--- Start of INPUT ---

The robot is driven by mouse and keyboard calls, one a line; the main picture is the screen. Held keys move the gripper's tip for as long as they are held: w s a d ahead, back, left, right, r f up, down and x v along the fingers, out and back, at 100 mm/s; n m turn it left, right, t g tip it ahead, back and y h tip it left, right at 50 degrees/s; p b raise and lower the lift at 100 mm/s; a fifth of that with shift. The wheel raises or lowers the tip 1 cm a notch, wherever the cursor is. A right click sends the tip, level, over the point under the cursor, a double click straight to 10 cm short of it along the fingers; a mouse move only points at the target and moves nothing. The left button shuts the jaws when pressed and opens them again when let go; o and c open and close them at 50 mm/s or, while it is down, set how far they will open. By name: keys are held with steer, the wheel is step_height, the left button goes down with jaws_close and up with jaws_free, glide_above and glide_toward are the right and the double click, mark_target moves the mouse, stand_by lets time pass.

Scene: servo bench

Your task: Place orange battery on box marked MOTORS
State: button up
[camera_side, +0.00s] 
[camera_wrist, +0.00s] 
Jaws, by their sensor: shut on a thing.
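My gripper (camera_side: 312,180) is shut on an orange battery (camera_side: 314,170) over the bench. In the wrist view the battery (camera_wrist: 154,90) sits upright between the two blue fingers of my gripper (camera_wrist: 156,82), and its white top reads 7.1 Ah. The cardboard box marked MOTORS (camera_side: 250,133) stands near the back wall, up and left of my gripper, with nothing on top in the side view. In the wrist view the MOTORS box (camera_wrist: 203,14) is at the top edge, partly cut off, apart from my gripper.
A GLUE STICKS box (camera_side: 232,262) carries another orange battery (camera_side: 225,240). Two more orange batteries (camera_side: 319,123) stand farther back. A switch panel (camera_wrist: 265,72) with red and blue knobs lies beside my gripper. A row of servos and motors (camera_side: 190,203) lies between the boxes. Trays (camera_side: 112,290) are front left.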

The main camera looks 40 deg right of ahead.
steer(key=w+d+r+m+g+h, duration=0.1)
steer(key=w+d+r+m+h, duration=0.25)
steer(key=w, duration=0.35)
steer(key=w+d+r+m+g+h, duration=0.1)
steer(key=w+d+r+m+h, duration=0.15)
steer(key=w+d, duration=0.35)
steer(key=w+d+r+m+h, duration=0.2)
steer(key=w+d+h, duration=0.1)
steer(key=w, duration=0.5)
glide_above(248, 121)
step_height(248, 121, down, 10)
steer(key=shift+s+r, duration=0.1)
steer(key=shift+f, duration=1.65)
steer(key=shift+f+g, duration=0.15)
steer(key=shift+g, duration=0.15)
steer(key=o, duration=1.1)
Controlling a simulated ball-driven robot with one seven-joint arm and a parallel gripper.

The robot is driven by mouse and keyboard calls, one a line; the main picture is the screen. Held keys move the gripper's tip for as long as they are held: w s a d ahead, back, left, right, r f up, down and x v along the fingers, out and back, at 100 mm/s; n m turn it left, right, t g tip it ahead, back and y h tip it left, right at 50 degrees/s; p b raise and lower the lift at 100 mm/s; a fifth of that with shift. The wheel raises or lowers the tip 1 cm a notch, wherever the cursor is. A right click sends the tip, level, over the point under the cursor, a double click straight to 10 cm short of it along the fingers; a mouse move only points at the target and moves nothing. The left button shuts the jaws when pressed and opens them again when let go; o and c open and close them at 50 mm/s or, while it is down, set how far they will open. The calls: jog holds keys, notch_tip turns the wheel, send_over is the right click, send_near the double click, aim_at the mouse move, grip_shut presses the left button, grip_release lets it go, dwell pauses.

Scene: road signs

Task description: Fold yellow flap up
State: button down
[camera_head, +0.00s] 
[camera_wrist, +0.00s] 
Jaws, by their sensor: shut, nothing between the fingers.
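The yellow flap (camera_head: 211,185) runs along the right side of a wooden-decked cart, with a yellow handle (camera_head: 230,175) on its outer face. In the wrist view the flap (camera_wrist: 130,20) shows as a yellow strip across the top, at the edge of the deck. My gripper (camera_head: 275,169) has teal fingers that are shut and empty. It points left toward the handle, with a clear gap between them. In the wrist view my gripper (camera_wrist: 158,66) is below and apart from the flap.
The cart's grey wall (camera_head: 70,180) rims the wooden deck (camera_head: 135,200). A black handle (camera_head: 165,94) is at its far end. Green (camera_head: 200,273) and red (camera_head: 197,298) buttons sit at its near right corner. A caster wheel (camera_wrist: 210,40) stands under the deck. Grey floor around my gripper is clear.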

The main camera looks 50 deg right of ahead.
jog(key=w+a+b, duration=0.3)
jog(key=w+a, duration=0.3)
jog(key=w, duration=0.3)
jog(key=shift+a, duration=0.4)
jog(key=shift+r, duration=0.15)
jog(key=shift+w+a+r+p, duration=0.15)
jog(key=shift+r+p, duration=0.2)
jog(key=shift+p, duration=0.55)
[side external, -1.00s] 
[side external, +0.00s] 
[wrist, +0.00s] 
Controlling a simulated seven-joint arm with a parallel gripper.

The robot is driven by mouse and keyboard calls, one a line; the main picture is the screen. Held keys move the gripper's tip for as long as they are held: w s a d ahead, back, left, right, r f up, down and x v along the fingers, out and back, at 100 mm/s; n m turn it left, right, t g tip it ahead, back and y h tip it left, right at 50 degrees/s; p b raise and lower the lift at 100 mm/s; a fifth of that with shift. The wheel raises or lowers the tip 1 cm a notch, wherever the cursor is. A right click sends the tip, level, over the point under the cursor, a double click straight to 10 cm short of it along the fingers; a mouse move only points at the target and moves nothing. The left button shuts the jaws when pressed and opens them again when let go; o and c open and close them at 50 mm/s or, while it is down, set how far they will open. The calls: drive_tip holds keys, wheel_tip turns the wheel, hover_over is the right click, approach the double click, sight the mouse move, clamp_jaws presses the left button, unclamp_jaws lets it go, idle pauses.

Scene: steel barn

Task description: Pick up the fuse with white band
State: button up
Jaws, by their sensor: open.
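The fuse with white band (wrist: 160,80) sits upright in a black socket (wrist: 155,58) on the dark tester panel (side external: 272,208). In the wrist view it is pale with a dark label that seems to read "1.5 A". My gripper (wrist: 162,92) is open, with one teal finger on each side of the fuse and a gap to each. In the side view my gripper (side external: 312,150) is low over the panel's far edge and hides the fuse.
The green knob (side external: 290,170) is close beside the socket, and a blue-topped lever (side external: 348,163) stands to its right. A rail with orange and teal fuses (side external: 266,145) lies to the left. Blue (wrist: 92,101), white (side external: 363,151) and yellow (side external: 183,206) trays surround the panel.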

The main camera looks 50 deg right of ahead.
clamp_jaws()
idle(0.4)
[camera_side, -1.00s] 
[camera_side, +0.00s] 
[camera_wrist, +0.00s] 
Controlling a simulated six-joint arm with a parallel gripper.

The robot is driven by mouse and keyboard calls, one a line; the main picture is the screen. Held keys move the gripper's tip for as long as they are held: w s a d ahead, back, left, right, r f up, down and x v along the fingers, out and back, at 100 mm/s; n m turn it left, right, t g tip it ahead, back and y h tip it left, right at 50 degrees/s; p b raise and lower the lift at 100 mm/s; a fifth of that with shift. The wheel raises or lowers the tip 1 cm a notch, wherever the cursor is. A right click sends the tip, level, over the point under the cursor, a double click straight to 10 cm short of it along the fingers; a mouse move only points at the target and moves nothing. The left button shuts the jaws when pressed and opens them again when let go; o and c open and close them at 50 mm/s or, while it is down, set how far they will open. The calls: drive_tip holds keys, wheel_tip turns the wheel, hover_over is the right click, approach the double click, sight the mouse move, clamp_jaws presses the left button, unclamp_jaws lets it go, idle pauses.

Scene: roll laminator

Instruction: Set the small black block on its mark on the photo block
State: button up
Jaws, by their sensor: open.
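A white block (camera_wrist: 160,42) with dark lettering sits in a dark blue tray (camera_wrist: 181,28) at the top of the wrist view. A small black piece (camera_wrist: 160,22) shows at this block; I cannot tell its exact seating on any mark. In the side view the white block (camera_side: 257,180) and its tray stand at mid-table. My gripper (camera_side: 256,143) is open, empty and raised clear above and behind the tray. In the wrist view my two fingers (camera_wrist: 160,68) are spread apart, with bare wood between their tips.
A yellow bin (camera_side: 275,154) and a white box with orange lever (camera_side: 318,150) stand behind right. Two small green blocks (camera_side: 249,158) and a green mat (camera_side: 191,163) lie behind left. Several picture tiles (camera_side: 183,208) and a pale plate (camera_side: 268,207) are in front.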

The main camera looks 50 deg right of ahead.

--- End of INPUT ---

- WHAT YOU NEED TO DO:
In the listing above, find the lines holding the word "simulated" and copy them.

- RESPONSE TO THIS TASK:
Controlling a simulated ball-driven robot with one seven-joint arm and a parallel gripper.
Controlling a simulated seven-joint arm with a parallel gripper.
Controlling a simulated six-joint arm with a parallel gripper.

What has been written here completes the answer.